La politique de coopération que la Chine déclare «gagnant-gagnant», est aussi faite principalement de la même trilogie : prêts, investissements des entreprises chinoises et annulation des dettes. Officiellement la Chine à un engagement de 5 milliards de dollars de crédits et de prêts à accorder l’Afrique jusqu'en 2009. A cela s’ajoutent les 20 milliards de dollars de prêts et crédits que Eximbank, la banque chinoise d’import-export, s’apprêterait à investir en Afrique dans les trois prochaines années selon Donald Kaberuka, le président de la Banque Africaine de Développement.

La coopération chinoise est sans nul doute très bénéfique pour l’Afrique. L’ouverture par la Chine des lignes de crédits que les pays Africains n’auraient pas obtenues de leurs créanciers occidentaux habituels apparaît pour ces gouvernements comme une manne tombée du ciel. Cependant l’expérience amère de la trilogie prêts, investissements et annulation de la dette avec l’Occident suscite des questions et inquiétudes légitimes. En tout cas cette trilogie n’a pas constitué une coopération «gagnant-gagnant» entre l’Afrique et l’Occident. Elle a plutôt entraîné l’Afrique à un niveau d’endettement qui a causé des situations dramatiques et même tragiques à des millions des populations africaines. Certains ont même parlé d’une nouvelle forme d’esclavage où les pays africains ont été condamnés à sacrifier leurs budgets de développement, de la santé, de l’éducation, etc. afin de se plier aux exigences du service de la dette. Il est légitime de se demander si la coopération avec la Chine ne conduirait pas l’Afrique à la même impasse.

ii.- Pour que l’Afrique gagne dans sa coopération avec la Chine

Les chinois comme les Africains savent que quand on veut aider un pêcheur on ne lui donne pas du poisson ; on lui apprend plutôt à pêcher en lui donnant les instruments nécessaires pour pratiquer la pêche. Une coopération véritablement «gagnant-gagnant» pour l’Afrique devrait se baser sur ce principe. Pour que l’Afrique puisse véritablement gagner dans sa coopération avec la Chine, les investissements chinois doivent s’accompagner du transfert de la technologie pouvant permettre à l’Afrique de transformer ses ressources naturelles sur place.
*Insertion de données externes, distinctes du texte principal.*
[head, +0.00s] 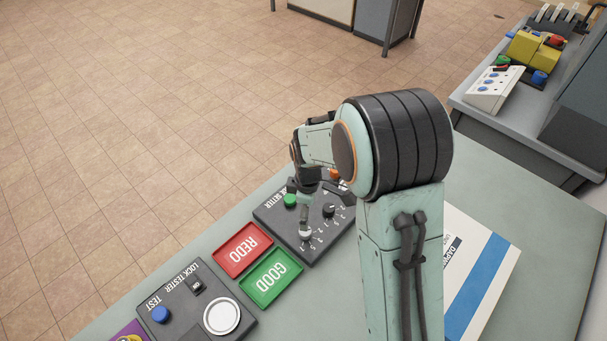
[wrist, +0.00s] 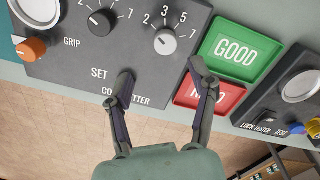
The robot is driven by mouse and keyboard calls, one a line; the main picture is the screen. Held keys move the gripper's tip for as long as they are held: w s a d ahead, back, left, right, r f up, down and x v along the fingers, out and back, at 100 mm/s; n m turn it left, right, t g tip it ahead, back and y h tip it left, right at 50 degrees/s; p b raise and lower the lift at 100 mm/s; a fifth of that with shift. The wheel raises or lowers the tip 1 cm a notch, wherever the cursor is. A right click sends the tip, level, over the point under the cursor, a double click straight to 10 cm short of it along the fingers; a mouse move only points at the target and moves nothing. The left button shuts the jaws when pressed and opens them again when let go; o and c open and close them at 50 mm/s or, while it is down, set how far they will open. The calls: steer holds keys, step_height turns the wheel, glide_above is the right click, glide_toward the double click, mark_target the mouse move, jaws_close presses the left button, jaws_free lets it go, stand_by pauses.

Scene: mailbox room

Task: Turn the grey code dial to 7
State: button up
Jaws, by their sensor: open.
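The grey code dial (wrist: 165,41) is a small round knob on the dark code setter panel (wrist: 60,65), with white numbers around it. I cannot tell surely which number it points to. In the head view the grey dial (head: 305,235) sits near the panel's front corner. My gripper (wrist: 161,72) is open and empty. In the wrist view its fingertips are over the panel's edge, one on each side of and below the dial, apart from it. In the head view my gripper (head: 304,213) appears close to the dial; the exact gap is unclear.
A black dial (wrist: 102,22) and an orange knob (wrist: 31,49) share the panel. A green button (head: 290,200) shows in the head view. The green GOOD tray (head: 271,279) and red REDO tray (head: 243,249) lie beside it, then the lock tester (head: 190,305).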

Nombre de pays africains souffrent de ce qu’on appelle la malédiction des ressources naturelles. Plus de la moitie des populations des pays possédant d’énormes ressources naturelles en Afrique vivent en dessous du seuil de pauvreté. C’est le cas de l’Angola, de République Démocratique du Congo, du Congo-Brazzaville, etc. La plupart de ces pays pratiquent encore une économie basée sur la «chasse et la cueillette» des produits naturels sans impact majeur sur la création d’emplois et sans valeur ajoutée significative. Par exemple la différence entre le pourcentage de la contribution des industries pétrolières aux les budgets des Etats pétroliers africains et le pourcentage de leur contribution a la création des emplois dans ces mêmes pays est énorme. Pourtant dans une situation où la corruption est rampante, la disponibilité et les opportunités des emplois sûrs ont un apport essentiel pour sortir les populations de la pauvreté.

C’est l’appropriation de la technologie qui peut aider l’Afrique à transformer son secteur des ressources naturelles en un secteur pourvoyeur d’emplois et un secteur ayant des effets d’entraînement dans les économies locales. L’acquisition du savoir-faire dont les Africains ont besoin pour le développement passe par la création des institutions de la science et la technologie. La coopération avec la Chine ne deviendra «gagnant-gagnant» pour l’Afrique que quand les prêts et investissements permettront le transfert et la vulgarisation de la science et la technologie à travers des institutions spécialisées.


iii.- Conclusion

La Chine ne peut pas définir la spécificité de sa coopération avec l’Afrique en utilisant comme seuls critères ses prêts et les investissements de ses entreprises. Si la Chine veut parler d’une coopération «gagnant-gagnant», elle doit aller au delà des sentiers battus. C’est seulement une coopération qui donnera à l’Afrique des outils et instruments nécessaires pour un développement durable qui constituera une coopération «gagnant-gagnant». Et ces outils et instruments sont la science et la technologie.